Federal, state and local income taxes consumed 9.2% of all personal income in 2009, the lowest rate since 1950, the Bureau of Economic Analysis reports. That rate is far below the historic average of 12% for the last half-century. The overall tax burden hit bottom in December at 8.8.% of income before rising slightly in the first three months of 2010.
"The idea that taxes are high right now is pretty much nuts," says Michael Ettlinger, head of economic policy at the liberal Center for American Progress. The real problem is spending,counters Adam Brandon of FreedomWorks, which organizes Tea Party groups. "The money we borrow is going to be paid back through taxation in the future," he says.

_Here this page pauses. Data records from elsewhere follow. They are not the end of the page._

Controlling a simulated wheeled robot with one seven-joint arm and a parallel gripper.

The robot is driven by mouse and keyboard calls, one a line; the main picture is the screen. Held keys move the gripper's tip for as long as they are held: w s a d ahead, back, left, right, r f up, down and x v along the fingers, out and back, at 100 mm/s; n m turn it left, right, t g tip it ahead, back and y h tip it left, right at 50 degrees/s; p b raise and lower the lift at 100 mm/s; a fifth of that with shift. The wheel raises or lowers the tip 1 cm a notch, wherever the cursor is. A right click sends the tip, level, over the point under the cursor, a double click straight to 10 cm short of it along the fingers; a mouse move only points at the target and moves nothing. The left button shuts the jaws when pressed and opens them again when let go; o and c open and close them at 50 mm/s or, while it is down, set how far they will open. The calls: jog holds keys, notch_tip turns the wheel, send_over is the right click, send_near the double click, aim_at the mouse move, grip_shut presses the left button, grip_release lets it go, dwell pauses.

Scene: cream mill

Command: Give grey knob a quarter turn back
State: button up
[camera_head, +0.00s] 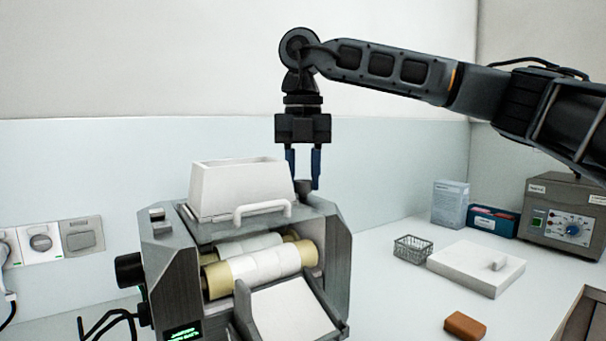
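My gripper (303,180) points straight down over the back right of the mill (175,285). Its two blue fingers are apart, with a clear gap between them. A dark grey knob (305,187) stands on the mill's top, right of the white hopper (238,188). The knob shows between and just below the fingertips. I cannot tell whether the fingers touch it or how far down they reach around it. A black knob (130,270) sticks out of the mill's left side. A round grey knob (40,242) is on a white wall plate at the left.
The hopper and its white handle (262,209) stand close left of my gripper. Cream rollers (260,268) lie below. On the right counter are a wire basket (413,248), a white block (475,268), a brown block (465,325), boxes and a grey control unit (562,215).

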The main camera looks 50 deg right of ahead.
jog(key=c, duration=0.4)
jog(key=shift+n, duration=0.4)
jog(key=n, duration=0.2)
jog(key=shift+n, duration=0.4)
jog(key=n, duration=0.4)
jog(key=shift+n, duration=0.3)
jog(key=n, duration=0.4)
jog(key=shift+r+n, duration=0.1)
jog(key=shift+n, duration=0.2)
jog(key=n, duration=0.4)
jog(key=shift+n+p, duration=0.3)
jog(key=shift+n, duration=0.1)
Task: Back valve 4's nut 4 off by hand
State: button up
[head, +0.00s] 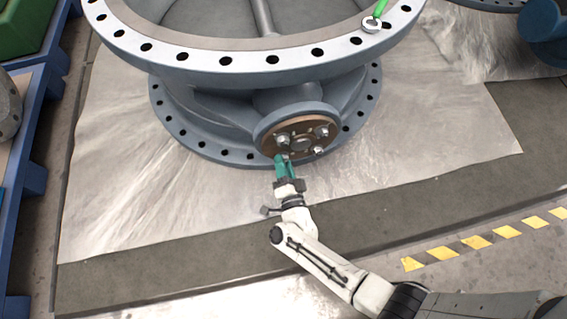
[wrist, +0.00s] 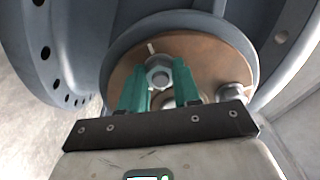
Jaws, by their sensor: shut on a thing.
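The plate also shows in the wrist view (wrist: 215,55). My gripper (head: 284,160) has green fingers and reaches the lower left of the plate. In the wrist view its fingers (wrist: 162,78) stand on either side of a hex nut (wrist: 159,72) and are shut on it. A thin stud or pin shows just above that nut. No number is readable on the valve or nut.
Another nut (wrist: 232,92) sits to the right on the plate, close to the right finger. A ring tool with a green handle (head: 373,22) lies on the upper flange rim. Wrinkled sheeting (head: 130,190) covers the floor; yellow-striped marking (head: 475,242) lies at right.

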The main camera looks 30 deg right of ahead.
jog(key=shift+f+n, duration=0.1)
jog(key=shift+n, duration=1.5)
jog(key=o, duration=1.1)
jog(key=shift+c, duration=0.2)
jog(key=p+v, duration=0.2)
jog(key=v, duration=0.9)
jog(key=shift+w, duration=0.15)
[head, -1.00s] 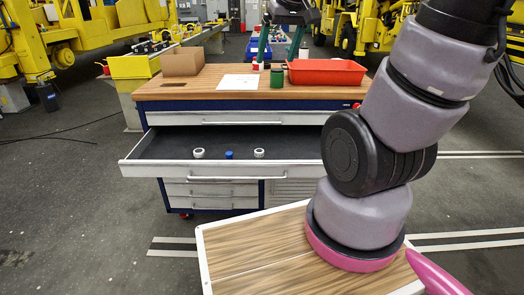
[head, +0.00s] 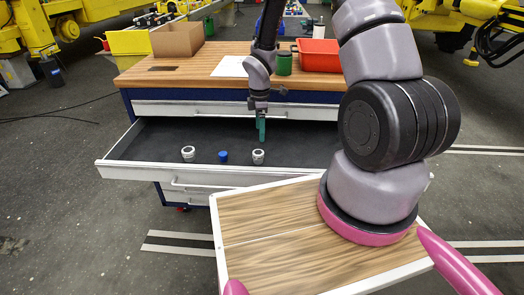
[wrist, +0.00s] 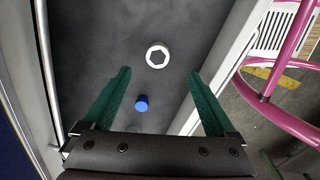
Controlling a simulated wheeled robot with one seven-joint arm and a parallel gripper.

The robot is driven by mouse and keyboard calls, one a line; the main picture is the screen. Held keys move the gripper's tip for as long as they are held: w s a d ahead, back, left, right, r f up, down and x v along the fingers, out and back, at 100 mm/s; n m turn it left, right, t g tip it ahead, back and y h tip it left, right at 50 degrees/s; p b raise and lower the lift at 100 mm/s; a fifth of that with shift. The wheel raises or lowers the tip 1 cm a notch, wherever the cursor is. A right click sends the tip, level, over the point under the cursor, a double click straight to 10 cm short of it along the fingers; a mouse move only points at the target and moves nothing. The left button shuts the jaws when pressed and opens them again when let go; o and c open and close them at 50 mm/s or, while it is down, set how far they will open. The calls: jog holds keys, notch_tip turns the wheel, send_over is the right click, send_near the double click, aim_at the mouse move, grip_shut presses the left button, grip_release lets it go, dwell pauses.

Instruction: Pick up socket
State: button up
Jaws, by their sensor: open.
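Three sockets stand on the dark liner of the open drawer: a silver one at left (head: 188,153), a blue one (head: 223,156) in the middle and a silver one at right (head: 258,156). My gripper (head: 262,138) hangs above the drawer, close to the right silver socket, with green fingers pointing down. In the wrist view the fingers are spread wide and empty (wrist: 159,73). A silver socket with a hexagonal hole (wrist: 158,56) shows between and just beyond the fingertips. The blue socket (wrist: 141,103) lies between the fingers, nearer the palm.
The drawer's front wall (head: 200,171) and raised sides bound the space around the sockets. The wooden worktop (head: 190,69) above holds a cardboard box (head: 177,40), a red tray (head: 320,55) and a green can (head: 284,64). The drawer floor is otherwise clear.

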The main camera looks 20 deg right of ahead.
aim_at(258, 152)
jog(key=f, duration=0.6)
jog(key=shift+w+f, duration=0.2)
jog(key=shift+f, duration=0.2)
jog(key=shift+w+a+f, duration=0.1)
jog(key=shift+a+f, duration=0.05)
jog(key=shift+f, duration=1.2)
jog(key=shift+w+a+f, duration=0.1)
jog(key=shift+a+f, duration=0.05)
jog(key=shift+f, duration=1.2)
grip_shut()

Individual tax rates vary widely based on how much a taxpayer earns, where the person lives and other factors. On average, though, the tax rate paid by all Americans — rich and poor, combined — has fallen 26% since the recession began in 2007. That means a $3,400 annual tax savings for a household paying the average national rate and earning the average national household income of $102,000.
This tax drop has boosted consumer spending and the economy, which grew at a 3.2% annual rate in the first quarter. It also has contributed to the federal debt growing to $8.4 trillion.
Taxes paid have fallen much faster than income in this recession. Personal income fell 2% last year. Taxes paid dropped 23%. The BEA classifies Social Security taxes as insurance payments and excludes them from the tax calculation.
This is a debate the country needs to have in the worst way: the overall tax burden. Yet every time we try, we're told tax increases are simply off the table. Unfortunately, there is only one way to balance the budget right now: cutting spending and raising taxes at the same time.